Deputy Mayor Cr Jeanette Harding agreed that council had concerns about water capacity at Korumburra and had met with South Gippsland Water to discuss that and other issues.
“I also understand they have also met with the (Korumburra) round table,” she said, a statement that was confirmed by Cr Lorraine Brunt.
“But this is essentially a South Gippsland Water issues… they are well aware of the problems that they could be facing in the future.”
The water authority’s Corporate Plan 2014/15 to 2018/19 bears this out:
“The Water Supply Demand Strategy included an analysis focusing on networking the corporation’s Northern and Southern systems. The Northern Towns business case analysis documented the cost of augmenting and maintaining multiple existing surface water systems and meeting emerging water quality standards, against utilising South Gippsland Water’s largest reservoir, Lance Creek, as a primary water supply and the Melbourne Supply System as backup.
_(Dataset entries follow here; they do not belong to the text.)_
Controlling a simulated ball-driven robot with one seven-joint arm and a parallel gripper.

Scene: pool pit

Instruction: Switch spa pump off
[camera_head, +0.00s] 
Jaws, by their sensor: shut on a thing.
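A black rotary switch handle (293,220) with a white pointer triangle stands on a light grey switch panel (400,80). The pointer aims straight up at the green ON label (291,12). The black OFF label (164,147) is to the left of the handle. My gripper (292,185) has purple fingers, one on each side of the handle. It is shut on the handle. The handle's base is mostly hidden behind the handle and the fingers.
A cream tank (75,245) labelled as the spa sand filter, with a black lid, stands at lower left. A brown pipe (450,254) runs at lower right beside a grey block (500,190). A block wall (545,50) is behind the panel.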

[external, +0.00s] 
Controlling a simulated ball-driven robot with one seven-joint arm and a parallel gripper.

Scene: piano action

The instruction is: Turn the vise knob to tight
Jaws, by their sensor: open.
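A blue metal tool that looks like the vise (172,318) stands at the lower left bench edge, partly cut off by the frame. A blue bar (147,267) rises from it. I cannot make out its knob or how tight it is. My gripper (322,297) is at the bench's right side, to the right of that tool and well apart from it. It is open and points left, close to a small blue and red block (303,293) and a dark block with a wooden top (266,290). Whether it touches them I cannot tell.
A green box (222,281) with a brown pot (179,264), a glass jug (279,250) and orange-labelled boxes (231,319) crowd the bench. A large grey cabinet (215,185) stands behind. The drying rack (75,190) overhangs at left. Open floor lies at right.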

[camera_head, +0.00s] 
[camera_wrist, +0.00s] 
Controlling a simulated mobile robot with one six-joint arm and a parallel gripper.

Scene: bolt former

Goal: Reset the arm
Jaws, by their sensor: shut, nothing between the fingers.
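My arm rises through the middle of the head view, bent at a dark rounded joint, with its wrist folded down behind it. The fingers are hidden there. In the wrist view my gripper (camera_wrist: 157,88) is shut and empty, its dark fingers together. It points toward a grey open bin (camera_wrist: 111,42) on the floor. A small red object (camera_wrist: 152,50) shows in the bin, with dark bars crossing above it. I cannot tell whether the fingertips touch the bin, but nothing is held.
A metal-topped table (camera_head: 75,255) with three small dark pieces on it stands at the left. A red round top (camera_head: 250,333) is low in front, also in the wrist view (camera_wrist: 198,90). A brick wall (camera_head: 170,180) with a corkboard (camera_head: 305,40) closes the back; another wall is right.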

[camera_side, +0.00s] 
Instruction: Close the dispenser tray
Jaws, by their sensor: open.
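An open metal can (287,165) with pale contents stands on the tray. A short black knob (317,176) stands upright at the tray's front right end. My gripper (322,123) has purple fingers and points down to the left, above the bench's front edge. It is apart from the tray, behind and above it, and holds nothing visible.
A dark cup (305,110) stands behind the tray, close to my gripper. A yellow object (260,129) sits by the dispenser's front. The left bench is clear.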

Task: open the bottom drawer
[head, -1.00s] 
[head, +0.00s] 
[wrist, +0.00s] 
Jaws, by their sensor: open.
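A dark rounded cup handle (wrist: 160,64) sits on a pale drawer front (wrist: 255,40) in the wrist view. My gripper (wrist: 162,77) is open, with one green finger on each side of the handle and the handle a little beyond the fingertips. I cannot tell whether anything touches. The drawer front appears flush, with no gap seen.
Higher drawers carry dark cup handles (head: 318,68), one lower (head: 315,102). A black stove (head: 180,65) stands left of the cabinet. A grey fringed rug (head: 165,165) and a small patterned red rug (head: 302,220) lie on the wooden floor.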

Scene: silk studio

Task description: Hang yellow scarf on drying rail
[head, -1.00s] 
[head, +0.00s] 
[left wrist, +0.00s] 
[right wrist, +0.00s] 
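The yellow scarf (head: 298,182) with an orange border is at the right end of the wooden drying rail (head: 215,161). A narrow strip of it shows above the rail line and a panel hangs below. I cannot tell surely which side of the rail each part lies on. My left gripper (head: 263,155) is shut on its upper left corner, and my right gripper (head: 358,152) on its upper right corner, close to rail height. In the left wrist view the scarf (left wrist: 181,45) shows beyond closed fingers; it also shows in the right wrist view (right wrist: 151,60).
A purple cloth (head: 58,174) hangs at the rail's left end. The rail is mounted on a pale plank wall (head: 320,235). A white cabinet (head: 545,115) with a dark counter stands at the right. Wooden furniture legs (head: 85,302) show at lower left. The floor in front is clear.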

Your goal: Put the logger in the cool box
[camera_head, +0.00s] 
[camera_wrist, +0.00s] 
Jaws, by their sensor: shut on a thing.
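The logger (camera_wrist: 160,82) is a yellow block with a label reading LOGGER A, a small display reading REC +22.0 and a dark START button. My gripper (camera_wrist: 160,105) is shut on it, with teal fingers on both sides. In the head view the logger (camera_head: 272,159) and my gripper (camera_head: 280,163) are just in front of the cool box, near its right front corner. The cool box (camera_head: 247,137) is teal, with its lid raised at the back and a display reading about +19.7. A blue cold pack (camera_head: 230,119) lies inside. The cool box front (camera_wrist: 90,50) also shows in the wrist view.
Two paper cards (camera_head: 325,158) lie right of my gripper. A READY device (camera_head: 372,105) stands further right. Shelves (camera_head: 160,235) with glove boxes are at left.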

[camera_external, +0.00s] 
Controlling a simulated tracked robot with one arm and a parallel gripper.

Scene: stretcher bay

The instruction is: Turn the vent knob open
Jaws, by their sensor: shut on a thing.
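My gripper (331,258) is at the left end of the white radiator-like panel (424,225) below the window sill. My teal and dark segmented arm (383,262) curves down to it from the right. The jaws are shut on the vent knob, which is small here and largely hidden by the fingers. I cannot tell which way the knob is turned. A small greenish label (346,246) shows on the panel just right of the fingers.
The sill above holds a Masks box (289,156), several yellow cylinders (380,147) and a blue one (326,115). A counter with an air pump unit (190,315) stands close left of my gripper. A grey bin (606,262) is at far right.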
“The analysis recommended utilising the 82km (desalination plant) pipeline constructed by the State Government connecting to the Melbourne Supply System as well as South Gippsland Water’s existing connection to that system. In the short to medium term the Melbourne Supply System would only be used as a back up to the Lance Creek Reservoir supply. This would secure the townships of Inverloch, Wonthaggi, Cape Paterson, Poowong, Loch, Nyora and Korumburra against drought as well as mitigate the risk of local water quality issues such as blue green algae outbreaks.
“The strategy encompasses the interconnection of the Southern and Northern towns to provide a single efficient system which would avoid costly numerous individual upgrades to small treatment plants and systems with unreliable yields due to small storages. The certainty of supply would enable levels of regional growth which would otherwise not have been possible.
“During 2013/14, South Gippsland Water submitted a Business Case for $21.4 M of government support to implement the project, however, funds were not allocated via the 2014/15 State Government budget. As such, South Gippsland Water will revise options, if possible, for more incremental expenditure to meet the demands of residential and business customers, including major customers, Murray Goulburn and Burra Foods. This revised planning has commenced and will be reflected in the 2015/16 Corporate Plan.
“In the short term, South Gippsland Water faces the significant challenge of ensuring water availability to its Northern Towns (in particular Korumburra) in the context of major customer expansion, population growth and potential climatic volatility.”
Mr Amor also raised his concerns for property owners affected by Amendment C99, the proposed Buffer Zone around Burra Foods which would impact development on private land.
He claimed potential home sales had already fallen through and real estate agents were reluctant to market properties north of the railway line while the Amendment process was running its course
The next official step in the amendment process is to present the 91 written submissions to Council for consideration regarding how the Amendment should proceed. This is scheduled to occur at the September 24, 2014 Ordinary Council Meeting, commencing 2pm at the Leongatha Council Chambers.
Cr Harding said the matter was likely to go to an Independent Panel Hearing, at which anyone could appear, and it would then be up to council to make a decision.
Cr Nigel Hutchinson-Brooks said council sympathised with all affected property owners in the area but noted Burra Foods was going through the correct process with its application and was entitled to a fair hearing.
Mr Amor also raised concerns about the suitability of the location for the integrated children’s hub and impending sale of the saleyards.
“It’s good to see we are finally getting some progress down there (clean-up and planned auction). We’ve had five years with Jurassic Park and it’s been killing Korumburra,” he alleged.
Shire Director of Community Services Jan Martin said it was too late to be raising issues about the site for the children’s hub. She said the council and the community was set on Mair Crescent and was in the process of purchasing property to open it up to Princes Street.
Acting CEO and Engineering Services Director Anthony Seabrook denied that the centre would be built on three levels with the ‘cut and fill’ project allowing most of the services to be provided on the one level.